**Exercise aim:** Starting at the line that contains "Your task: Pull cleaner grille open" and stopping at the line that contains "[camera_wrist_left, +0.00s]", repeat every line exactly, the two end lines included, and nothing else.

**Dataset section:**
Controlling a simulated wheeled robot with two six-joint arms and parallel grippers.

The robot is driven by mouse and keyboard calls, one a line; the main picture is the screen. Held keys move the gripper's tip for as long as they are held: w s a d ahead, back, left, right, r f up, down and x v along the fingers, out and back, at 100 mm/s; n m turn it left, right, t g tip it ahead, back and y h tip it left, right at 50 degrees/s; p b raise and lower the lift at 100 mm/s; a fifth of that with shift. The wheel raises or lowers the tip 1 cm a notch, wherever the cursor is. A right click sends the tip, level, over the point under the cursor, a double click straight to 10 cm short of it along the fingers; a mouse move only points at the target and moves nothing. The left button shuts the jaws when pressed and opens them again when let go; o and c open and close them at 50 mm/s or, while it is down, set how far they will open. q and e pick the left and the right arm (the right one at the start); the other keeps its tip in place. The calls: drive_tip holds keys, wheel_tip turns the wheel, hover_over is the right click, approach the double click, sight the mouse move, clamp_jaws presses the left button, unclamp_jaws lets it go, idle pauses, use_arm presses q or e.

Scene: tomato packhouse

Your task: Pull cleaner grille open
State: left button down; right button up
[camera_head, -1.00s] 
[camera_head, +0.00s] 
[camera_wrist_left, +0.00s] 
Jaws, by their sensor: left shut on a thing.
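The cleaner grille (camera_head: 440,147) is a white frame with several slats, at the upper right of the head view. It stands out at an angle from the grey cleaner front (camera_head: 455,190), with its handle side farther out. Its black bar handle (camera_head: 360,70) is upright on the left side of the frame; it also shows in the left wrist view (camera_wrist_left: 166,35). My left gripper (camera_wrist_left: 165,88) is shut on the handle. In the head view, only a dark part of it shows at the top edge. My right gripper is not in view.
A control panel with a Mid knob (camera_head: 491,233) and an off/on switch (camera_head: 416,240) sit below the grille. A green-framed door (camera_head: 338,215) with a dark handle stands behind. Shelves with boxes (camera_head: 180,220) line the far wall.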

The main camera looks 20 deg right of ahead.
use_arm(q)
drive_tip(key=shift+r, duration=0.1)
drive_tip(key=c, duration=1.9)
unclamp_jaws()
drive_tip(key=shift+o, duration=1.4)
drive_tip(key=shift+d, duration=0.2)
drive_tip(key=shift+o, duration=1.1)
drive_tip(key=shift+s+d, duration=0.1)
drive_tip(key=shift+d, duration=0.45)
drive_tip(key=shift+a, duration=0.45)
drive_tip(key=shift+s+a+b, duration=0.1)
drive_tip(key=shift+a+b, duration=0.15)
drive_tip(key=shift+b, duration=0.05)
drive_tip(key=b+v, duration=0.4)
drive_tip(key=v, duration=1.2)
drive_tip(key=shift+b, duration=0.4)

**Completed task:**
Your task: Pull cleaner grille open
State: left button down; right button up
[camera_head, -1.00s] 
[camera_head, +0.00s] 
[camera_wrist_left, +0.00s] 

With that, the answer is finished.